The acquisition power granted by s. 51(xxxi) is a separate head of legislative power but is qualified by reference to the other legislative powers. There is no power to acquire generally; the acquisition must for a purpose in relation to which the Parliament may make laws. It is no wider than would be an incidental acquisition power, attaching to the various heads of legislative power. The result is that each of the principal statutes which the Commonwealth Parliament has enacted, providing for land acquisition, has limited the executive power granted by it to acquisition for a specified ‘public purpose’.


Specification of a "public purpose " is therefore critical to the validity of an acquisition, although the courts will not go behind the proclamation to determine the purpose.


There are only a few cases that have considered the meaning of the words ‘public purpose’ in the Lands Acquisition Act 1989 .


The leading case is Clunies-Ross v Commonwealth . In this case, the phrase ‘public purpose’ is considered as used in the Lands Acquisition Act 1955. The majority of the judges agreed that:

If the power to acquire for a public purpose which the Act is constructed as extending to purposes quite unconnected with any need for or future use of land, the ministerial power thereby created would be surprisingly wide in that, subject only to monetary compensation, I would encompass the subjection of the citizen to the compulsory deprivation of his land, including his home, by executive fiat to achieve or advance any ulterior purpose which was a purpose in respect of which the Parliament has power to make laws or, in the case of land in a Territory, “any purpose in relation to that Territory”.


That case was referred to in French v Gray, Special Minister of State 2013.


In this case Besanko J adopted the view of the High Court in Clunies-Ross v Commonwealth of Australia that:

It follows that the power compulsorily to acquire land for a purpose which is conferred by the [Lands Acquisition] Act is limited to a power to acquire land for some purpose related to a need for or proposed use (be it active or passive) or application of the land acquired.


The question of public purpose was extensively examined in the (2013) 22 Australian Property Law Journal page 61:


Contrast the majority in Griffiths with Prentice v Brisbane City Council where, as noted by Kiefel J (dissenting) in Griffith, the council was restrained from proceeding with an acquisition because its main purpose was to assist a developer ‘notwithstanding that in a broad sense the interests opening up of the lands’. In other words, the court in Prentice considered that the benefits to the public community were too remote, relative to the compulsion of the proposed acquisition.

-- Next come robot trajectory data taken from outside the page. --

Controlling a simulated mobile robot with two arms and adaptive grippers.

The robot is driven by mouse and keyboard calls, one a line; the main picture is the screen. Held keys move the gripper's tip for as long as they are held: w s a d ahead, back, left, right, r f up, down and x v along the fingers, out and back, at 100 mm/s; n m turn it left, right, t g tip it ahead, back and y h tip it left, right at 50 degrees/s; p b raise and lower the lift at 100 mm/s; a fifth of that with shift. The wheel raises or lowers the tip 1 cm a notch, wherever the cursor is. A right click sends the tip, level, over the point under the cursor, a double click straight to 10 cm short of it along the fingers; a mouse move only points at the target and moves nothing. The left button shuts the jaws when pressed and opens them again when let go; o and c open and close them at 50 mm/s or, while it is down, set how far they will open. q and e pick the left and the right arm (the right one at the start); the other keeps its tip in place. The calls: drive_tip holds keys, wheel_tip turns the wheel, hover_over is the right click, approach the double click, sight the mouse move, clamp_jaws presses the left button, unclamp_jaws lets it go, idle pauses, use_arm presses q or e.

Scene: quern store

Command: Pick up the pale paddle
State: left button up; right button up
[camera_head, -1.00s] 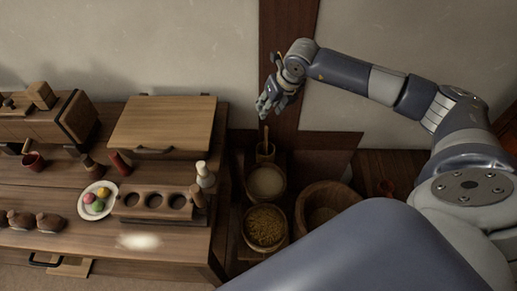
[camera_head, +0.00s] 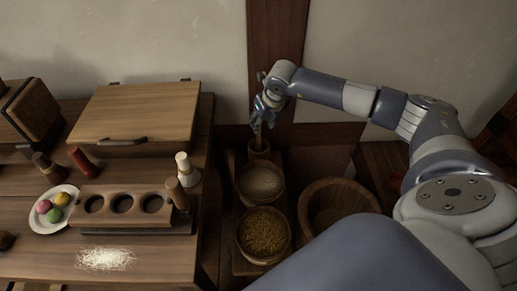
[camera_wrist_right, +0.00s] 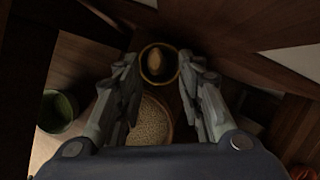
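The pale paddle (camera_wrist_right: 158,62) stands upright in a small round pot (camera_head: 259,154), behind two grain bowls. In the right wrist view it shows end-on as a pale tan oval inside the pot's rim. My right gripper (camera_head: 260,122) is right above the pot, pointing down. In the right wrist view the gripper (camera_wrist_right: 161,66) has its fingers apart, one each side of the pot and paddle, with no clear contact. In the head view the fingers partly hide the paddle. My left gripper is in neither view.
A bowl of pale grain (camera_head: 261,180) and a bowl of yellow grain (camera_head: 264,236) stand in front of the pot. A wooden tub (camera_head: 312,212) is to their right. The wooden table (camera_head: 150,262) at left holds a white bottle (camera_head: 187,172) and a holed block (camera_head: 124,204).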

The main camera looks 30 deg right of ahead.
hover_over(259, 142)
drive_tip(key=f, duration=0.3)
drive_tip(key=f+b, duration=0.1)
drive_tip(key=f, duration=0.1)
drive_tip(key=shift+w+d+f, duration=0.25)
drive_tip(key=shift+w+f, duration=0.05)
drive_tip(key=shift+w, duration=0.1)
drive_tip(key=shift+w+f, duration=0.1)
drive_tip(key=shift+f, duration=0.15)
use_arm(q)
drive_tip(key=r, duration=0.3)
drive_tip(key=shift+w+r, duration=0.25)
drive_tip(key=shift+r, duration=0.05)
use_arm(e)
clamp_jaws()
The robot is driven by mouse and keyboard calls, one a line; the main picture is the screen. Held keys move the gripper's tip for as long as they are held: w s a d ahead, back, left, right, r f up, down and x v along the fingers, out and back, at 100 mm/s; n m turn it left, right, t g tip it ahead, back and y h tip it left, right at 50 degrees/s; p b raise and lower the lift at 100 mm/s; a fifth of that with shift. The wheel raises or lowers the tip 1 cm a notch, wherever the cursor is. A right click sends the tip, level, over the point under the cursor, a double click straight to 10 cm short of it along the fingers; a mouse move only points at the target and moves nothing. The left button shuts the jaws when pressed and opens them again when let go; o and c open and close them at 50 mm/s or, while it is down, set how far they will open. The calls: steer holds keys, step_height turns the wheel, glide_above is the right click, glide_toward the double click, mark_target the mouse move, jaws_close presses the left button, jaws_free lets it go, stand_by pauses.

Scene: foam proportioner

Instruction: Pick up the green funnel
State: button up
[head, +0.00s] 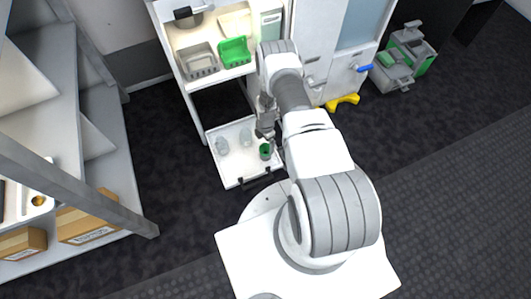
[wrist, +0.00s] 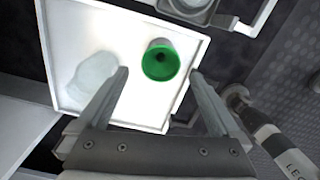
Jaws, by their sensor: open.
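The green funnel (head: 265,151) stands on a white pull-out tray (head: 233,178) low in front of the white shelf unit. In the wrist view the funnel (wrist: 161,62) shows its round green mouth with a dark hole at its middle. My gripper (head: 266,130) is above the tray, close to the funnel. In the wrist view my gripper (wrist: 158,72) is open, and the funnel appears between the two fingertips. I cannot tell how far below the fingertips it lies. Nothing is held.
Clear, glassy items (head: 222,145) stand on the tray left of the funnel; one (wrist: 92,78) is beside the left finger. A dark handle (head: 255,178) runs along the tray's front edge. Green and grey baskets (head: 234,51) sit on the shelf above. Grey shelving (head: 95,115) stands at left.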

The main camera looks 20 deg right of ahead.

The purpose of this Bill is to clarify the meaning of the words “public purpose” to apply to all future compulsory acquisitions of land.


Recent efforts by the Department of Defence to compulsorily acquire vast tracks of land for the publically stated purpose for the training of the Singapore army and air force could not be shown to be for the “benefit of” or a “purpose for” the Australian public.

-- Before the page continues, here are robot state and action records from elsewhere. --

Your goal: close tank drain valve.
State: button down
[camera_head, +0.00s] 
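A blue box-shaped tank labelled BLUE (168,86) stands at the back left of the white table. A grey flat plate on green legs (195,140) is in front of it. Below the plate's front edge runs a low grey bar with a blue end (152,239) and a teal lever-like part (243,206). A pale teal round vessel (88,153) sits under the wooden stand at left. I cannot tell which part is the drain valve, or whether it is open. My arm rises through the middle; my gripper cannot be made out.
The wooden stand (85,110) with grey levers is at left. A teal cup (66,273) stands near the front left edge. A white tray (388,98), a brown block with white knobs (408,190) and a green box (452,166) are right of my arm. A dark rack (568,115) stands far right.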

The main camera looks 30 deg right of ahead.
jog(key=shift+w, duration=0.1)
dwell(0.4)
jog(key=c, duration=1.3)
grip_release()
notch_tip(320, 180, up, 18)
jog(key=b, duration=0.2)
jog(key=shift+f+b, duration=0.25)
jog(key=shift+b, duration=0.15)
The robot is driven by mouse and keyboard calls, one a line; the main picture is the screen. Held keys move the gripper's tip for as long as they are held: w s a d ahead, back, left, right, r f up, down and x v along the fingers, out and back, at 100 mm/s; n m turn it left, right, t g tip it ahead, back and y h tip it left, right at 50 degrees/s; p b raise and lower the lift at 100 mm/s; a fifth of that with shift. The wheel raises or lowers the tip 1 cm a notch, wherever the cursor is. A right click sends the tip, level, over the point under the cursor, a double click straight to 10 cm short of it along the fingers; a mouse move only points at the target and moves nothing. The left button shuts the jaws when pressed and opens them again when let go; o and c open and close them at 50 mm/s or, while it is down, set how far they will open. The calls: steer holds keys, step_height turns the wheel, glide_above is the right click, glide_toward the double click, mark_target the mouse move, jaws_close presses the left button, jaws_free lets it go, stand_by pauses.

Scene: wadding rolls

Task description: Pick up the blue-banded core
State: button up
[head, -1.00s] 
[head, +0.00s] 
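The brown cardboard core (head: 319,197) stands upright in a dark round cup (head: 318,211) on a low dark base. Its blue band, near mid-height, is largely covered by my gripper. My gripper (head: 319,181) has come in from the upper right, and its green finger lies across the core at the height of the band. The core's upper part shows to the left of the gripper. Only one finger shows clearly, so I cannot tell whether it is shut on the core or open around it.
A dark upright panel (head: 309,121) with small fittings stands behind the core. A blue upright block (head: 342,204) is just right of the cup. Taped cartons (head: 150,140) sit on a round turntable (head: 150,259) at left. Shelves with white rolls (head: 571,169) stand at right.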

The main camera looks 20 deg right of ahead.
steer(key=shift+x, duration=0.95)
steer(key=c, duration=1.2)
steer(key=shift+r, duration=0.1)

The result of implementing these amendments as outlined in the Land Acquisition Amendment (Public Purpose) Bill 2017 will ensure such action will not re-occur as the amendments clearly define requirements at the time of a department making a declaration.









Clause 1: Short Title

1.           Clause 1 is a formal provision specifying the short title of the Bill.

Clause 2: Commencement

2.           The whole of this Bill will commence on the day on which the Bill receives the royal assent.

Clause 3 - Schedules

4.                   Legislation that is specified in a Schedule to this Act is amended or repealed as is set out in the applicable items in the Schedule concerned and any other item in a Schedule to this Act has effect according to its terms.

Schedule 1—Amendment

1.       Subsection 41(1)

This amendment deletes reference to section 42 only and inserts in lieu thereof the words “sections 41A and 42”. This change is consequential on the change made by item 2.



2.       Inserting the new section 41A -Purposes limited for acquisition by compulsory process.


The new section places the responsibility on the Minister making a declaration under section 41(1) to do so for the direct benefit of the Australian public or to provide necessary services to the Australian public which would not otherwise occur unless  the acquisition did not occur.

By so defining the public purpose in such unequivocal terms, any future declaration can never again be for the benefit of a third party or country.

3 Application provision

This proposed provision ensures that all pre-acquisition declarations made under section 22 or certificates issued under section 24 before the commencement of this Bill are unaffected.


Statement of Compatibility with Human Rights

Prepared in accordance with Part 3 of the Human Rights (Parliamentary Scrutiny) Act 2011


Lands Acquisition Amendment (Public Purpose) Bill 2017

This Bill is compatible with the human rights and freedoms recognised or declared in the international instruments listed in section 3 of the Human Rights (Parliamentary Scrutiny) Act 2011 .


Overview of the Bill

This Bill clarifies that all future declarations for the compulsory acquisition of land not only must come within the current statutory legislative power of the department but it must demonstrate it is for the direct benefit of the Australian public or for an acquiring authority to provide necessary services to members of the Australian public which would not otherwise be provided if the acquisition did not occur.


Human rights implications

This Bill does not engage any of the applicable rights or freedoms.

The introduction in fact helps to protect the rights of all Australians or land holders generally to ensure any proposed compulsory acquisition is only for the benefit of the Australian public and not for the benefit of a third party or country.


This Bill is compatible with human rights as it does not raise any human rights issues.